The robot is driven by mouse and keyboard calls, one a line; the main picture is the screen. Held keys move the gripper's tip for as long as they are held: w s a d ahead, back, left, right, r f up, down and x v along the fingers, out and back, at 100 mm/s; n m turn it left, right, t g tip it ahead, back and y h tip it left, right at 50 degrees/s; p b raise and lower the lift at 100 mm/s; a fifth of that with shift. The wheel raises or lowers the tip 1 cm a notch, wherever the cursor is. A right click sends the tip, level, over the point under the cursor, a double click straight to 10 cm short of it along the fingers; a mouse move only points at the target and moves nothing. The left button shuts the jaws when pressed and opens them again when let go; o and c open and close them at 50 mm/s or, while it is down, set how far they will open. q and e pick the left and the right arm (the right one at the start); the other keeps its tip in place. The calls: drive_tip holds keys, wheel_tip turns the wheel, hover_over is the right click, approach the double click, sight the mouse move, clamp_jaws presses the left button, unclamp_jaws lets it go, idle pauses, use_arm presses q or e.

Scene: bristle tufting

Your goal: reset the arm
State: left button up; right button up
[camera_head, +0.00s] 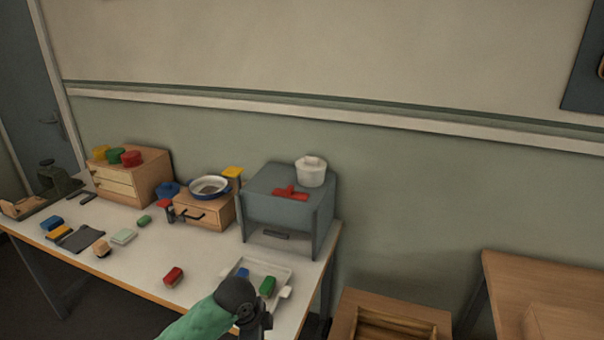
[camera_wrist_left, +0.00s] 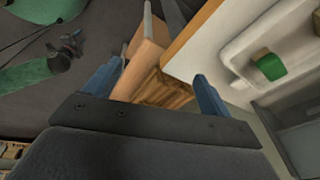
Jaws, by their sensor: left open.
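My left arm comes in at the bottom of the head view, green with a dark wrist, and its gripper (camera_head: 257,325) hangs in front of the white tray (camera_head: 286,275) at the table's near right. In the left wrist view the gripper's two blue fingers (camera_wrist_left: 156,88) stand wide apart with nothing between them. Beyond them are the floor, a wooden crate and the table edge. The far left of that view shows another green arm of mine with a dark end (camera_wrist_left: 68,48), which looks like my right gripper; its jaws are too small to read.
The tray holds a blue block (camera_head: 243,273) and a green block (camera_head: 267,287), close to my left wrist. A grey stand (camera_head: 272,187) rises behind it. An open wooden crate (camera_head: 352,312) stands right of the table.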

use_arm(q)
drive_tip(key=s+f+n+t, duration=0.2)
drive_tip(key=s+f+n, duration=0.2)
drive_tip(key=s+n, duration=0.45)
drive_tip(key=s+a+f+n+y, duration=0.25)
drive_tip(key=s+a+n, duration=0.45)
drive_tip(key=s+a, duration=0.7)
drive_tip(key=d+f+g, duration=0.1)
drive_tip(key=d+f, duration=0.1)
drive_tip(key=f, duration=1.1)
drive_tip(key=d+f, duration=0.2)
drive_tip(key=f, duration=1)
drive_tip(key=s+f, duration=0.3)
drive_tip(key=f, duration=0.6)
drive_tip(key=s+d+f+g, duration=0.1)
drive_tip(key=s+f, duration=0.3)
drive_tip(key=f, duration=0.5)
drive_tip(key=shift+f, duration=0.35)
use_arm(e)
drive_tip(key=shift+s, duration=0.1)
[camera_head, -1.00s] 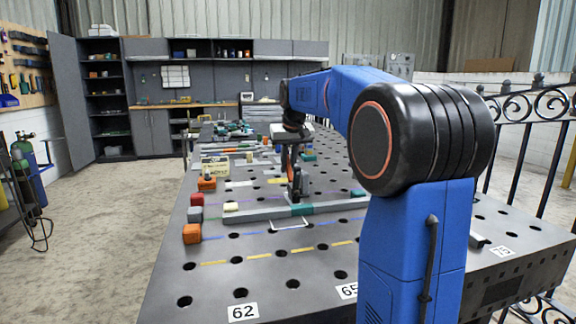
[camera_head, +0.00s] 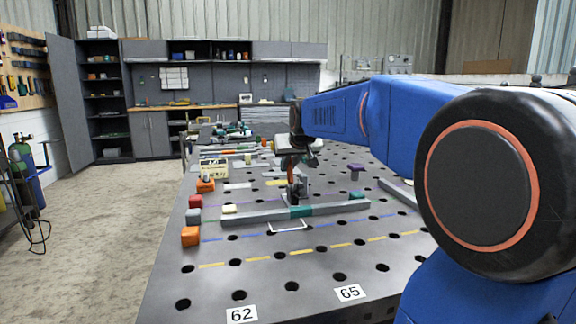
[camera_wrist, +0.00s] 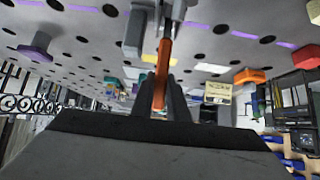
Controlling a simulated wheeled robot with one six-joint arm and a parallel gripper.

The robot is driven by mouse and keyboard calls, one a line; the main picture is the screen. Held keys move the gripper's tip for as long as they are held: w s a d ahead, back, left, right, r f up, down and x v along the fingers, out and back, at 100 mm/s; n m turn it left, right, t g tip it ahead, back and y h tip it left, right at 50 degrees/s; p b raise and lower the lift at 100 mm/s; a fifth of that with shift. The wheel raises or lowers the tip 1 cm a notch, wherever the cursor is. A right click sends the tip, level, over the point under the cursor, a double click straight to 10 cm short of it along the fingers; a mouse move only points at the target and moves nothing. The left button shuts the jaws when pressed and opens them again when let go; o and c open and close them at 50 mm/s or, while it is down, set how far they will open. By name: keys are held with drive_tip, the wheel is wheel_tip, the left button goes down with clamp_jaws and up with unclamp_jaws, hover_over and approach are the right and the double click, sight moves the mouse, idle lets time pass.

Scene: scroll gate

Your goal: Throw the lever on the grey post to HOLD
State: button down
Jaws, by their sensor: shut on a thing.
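My gripper (camera_head: 291,173) is over the middle of the table and is shut on an orange lever (camera_wrist: 162,62). In the wrist view the lever runs up between the two dark fingers towards a pale metal mount. A grey post (camera_wrist: 135,34) stands close beside the lever in the wrist view; the post's part in the head view (camera_head: 303,186) is partly hidden by my gripper. I cannot read any HOLD mark.
A long grey bar with a teal section (camera_head: 301,211) lies in front of the post. Orange blocks (camera_head: 190,236) and a small sign (camera_head: 214,168) stand on the left. A purple knob (camera_head: 355,171) stands to the right. The table's front is clear.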

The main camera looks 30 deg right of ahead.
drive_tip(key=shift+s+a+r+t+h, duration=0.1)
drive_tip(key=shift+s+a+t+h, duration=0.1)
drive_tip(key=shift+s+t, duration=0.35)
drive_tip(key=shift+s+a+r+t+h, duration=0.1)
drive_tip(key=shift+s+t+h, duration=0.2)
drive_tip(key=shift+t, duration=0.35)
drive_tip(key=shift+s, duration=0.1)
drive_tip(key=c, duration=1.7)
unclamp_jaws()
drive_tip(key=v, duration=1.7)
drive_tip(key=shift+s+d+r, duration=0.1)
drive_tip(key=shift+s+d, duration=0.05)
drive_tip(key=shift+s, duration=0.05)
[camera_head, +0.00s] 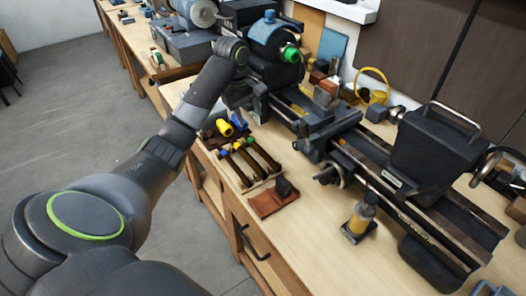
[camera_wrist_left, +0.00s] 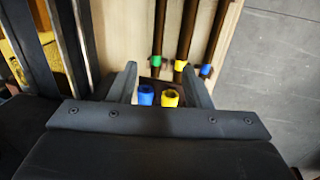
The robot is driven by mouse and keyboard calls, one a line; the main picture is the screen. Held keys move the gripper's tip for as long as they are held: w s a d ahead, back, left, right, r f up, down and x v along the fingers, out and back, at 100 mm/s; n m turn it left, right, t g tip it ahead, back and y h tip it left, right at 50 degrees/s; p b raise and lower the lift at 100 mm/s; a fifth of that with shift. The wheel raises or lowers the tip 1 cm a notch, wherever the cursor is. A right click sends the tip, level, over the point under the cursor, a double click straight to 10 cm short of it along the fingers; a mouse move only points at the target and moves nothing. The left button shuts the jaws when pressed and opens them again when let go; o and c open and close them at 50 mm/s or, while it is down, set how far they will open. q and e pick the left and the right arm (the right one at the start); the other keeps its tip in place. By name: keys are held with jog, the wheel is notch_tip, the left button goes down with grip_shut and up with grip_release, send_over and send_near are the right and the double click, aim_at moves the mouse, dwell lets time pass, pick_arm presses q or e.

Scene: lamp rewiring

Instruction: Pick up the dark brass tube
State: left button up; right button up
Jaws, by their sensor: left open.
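Several dark brown tubes (camera_head: 262,160) with coloured end bands lie side by side on a light rack on the bench. In the left wrist view, three show: a green-banded tube (camera_wrist_left: 160,25), a yellow-banded tube (camera_wrist_left: 188,30) and a blue-banded tube (camera_wrist_left: 217,35). I cannot tell by colour which one is the dark brass tube. My left gripper (camera_wrist_left: 160,88) is open, its fingers apart near the banded tube ends. A blue cylinder (camera_wrist_left: 146,95) and a yellow cylinder (camera_wrist_left: 169,98) show between the fingers, apparently not gripped. My right gripper is out of view.
A dark lathe (camera_head: 345,150) runs along the right of the tubes. A reddish-brown pad (camera_head: 268,204) with a dark block lies in front of the tubes. A yellow-bodied bottle (camera_head: 361,215) stands farther right. Bare bench top (camera_head: 300,240) lies in front.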

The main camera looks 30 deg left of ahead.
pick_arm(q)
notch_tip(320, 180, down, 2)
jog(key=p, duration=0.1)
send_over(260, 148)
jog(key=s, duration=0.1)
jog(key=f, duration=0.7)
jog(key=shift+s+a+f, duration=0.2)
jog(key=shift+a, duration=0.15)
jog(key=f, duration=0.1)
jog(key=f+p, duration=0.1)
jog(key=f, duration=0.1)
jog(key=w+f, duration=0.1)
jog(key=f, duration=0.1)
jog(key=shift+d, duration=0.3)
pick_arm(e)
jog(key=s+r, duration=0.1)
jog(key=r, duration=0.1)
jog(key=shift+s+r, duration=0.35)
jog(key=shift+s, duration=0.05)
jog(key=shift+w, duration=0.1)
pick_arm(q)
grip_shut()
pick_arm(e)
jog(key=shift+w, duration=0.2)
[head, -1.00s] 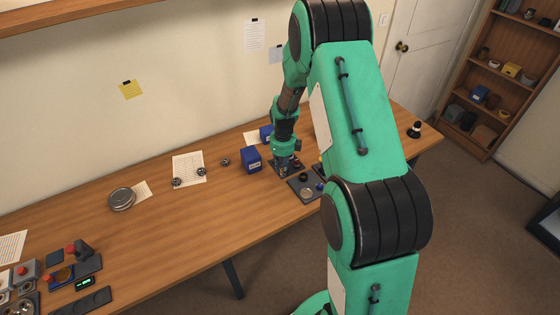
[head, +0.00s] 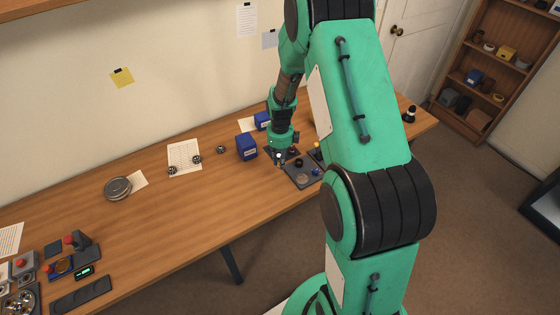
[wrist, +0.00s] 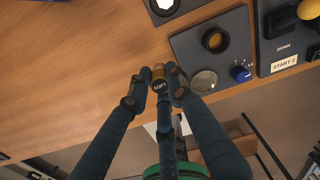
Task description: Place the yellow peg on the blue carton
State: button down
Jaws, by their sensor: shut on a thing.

Task to complete ▸
Scan the lines for the string "Scene". Pick out every line that has it.

Answer to this problem ▸
Scene: bristle tufting
Scene: scroll gate
Scene: lamp rewiring

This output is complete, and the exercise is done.